** START **

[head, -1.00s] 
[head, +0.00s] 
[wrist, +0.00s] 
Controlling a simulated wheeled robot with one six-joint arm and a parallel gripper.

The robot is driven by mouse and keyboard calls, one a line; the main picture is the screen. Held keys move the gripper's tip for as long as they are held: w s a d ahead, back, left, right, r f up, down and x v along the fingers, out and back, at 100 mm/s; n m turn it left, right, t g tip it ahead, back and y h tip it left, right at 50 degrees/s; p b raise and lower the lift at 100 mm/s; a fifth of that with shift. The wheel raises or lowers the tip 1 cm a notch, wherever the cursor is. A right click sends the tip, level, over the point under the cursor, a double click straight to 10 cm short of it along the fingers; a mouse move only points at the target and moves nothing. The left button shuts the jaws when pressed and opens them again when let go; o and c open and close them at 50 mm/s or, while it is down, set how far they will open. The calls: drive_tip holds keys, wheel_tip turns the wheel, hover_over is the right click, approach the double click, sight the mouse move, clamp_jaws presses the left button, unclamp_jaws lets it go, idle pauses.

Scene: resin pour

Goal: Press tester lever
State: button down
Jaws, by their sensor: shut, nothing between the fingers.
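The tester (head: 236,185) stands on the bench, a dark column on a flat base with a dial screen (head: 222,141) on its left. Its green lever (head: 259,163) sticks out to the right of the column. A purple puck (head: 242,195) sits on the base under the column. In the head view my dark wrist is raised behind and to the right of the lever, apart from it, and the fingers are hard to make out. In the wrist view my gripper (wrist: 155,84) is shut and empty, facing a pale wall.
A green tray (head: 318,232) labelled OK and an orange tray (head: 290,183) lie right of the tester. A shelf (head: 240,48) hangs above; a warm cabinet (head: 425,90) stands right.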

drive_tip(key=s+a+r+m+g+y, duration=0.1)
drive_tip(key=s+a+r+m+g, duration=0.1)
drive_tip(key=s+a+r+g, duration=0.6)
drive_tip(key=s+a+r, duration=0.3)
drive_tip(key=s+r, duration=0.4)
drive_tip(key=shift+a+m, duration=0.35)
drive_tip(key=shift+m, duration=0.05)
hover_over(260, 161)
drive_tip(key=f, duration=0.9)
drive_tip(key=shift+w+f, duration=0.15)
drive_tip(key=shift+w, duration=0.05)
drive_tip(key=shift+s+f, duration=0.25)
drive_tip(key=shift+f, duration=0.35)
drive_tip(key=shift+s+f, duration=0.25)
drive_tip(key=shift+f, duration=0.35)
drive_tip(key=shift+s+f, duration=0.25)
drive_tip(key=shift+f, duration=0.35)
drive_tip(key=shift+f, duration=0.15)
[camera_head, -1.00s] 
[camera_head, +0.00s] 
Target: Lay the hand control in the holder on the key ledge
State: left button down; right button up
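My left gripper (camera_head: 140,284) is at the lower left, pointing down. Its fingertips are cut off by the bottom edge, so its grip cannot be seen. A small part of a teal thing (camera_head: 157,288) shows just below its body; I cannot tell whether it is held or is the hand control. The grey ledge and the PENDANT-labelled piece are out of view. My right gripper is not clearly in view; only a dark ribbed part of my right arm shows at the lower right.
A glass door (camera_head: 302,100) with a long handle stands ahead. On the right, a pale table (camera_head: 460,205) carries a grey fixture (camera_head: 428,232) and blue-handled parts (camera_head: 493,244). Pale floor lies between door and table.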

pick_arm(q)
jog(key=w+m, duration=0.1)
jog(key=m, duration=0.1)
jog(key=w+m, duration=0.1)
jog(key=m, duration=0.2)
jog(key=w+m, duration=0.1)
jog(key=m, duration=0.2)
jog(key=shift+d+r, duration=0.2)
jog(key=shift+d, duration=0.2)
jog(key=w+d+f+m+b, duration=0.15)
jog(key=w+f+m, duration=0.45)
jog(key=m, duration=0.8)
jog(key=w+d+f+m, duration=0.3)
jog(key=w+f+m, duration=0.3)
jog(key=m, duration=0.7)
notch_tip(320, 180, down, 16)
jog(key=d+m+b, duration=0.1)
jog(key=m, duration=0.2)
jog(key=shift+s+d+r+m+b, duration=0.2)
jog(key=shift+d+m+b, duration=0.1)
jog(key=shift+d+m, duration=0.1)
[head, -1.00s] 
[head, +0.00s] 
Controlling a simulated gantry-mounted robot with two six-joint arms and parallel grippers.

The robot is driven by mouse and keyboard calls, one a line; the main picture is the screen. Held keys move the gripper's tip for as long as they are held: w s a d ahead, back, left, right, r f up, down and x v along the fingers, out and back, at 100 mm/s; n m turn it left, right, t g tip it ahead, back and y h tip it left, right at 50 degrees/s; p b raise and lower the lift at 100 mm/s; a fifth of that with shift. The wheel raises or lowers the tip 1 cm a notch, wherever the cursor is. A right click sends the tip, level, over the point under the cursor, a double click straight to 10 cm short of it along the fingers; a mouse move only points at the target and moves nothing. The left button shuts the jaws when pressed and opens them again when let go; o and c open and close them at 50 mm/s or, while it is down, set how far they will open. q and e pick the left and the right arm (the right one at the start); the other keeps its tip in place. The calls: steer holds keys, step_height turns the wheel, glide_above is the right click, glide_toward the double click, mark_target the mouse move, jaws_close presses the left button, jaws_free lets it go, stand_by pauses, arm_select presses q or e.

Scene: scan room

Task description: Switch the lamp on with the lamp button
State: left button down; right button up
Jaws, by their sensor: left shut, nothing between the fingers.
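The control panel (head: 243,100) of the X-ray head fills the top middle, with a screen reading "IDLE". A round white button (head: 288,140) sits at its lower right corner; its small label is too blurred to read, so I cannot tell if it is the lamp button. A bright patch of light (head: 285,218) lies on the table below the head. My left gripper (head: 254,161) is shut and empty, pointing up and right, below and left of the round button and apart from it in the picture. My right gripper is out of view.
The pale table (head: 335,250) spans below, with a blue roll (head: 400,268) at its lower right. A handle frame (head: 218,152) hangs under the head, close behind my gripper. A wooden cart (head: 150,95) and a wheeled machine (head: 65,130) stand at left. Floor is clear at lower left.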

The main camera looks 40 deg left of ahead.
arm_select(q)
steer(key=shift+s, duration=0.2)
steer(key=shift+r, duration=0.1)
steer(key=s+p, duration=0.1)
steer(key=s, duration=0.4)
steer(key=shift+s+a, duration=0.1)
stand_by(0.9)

** END **

Given task>
Print, unaltered, every line from the beginning of the material down to the line with "State: button down".

The answer>
[head, -1.00s] 
[head, +0.00s] 
[wrist, +0.00s] 
Controlling a simulated wheeled robot with one six-joint arm and a parallel gripper.

The robot is driven by mouse and keyboard calls, one a line; the main picture is the screen. Held keys move the gripper's tip for as long as they are held: w s a d ahead, back, left, right, r f up, down and x v along the fingers, out and back, at 100 mm/s; n m turn it left, right, t g tip it ahead, back and y h tip it left, right at 50 degrees/s; p b raise and lower the lift at 100 mm/s; a fifth of that with shift. The wheel raises or lowers the tip 1 cm a notch, wherever the cursor is. A right click sends the tip, level, over the point under the cursor, a double click straight to 10 cm short of it along the fingers; a mouse move only points at the target and moves nothing. The left button shuts the jaws when pressed and opens them again when let go; o and c open and close them at 50 mm/s or, while it is down, set how far they will open. The calls: drive_tip holds keys, wheel_tip turns the wheel, hover_over is the right click, approach the double click, sight the mouse move, clamp_jaws presses the left button, unclamp_jaws lets it go, idle pauses.

Scene: resin pour

Goal: Press tester lever
State: button down

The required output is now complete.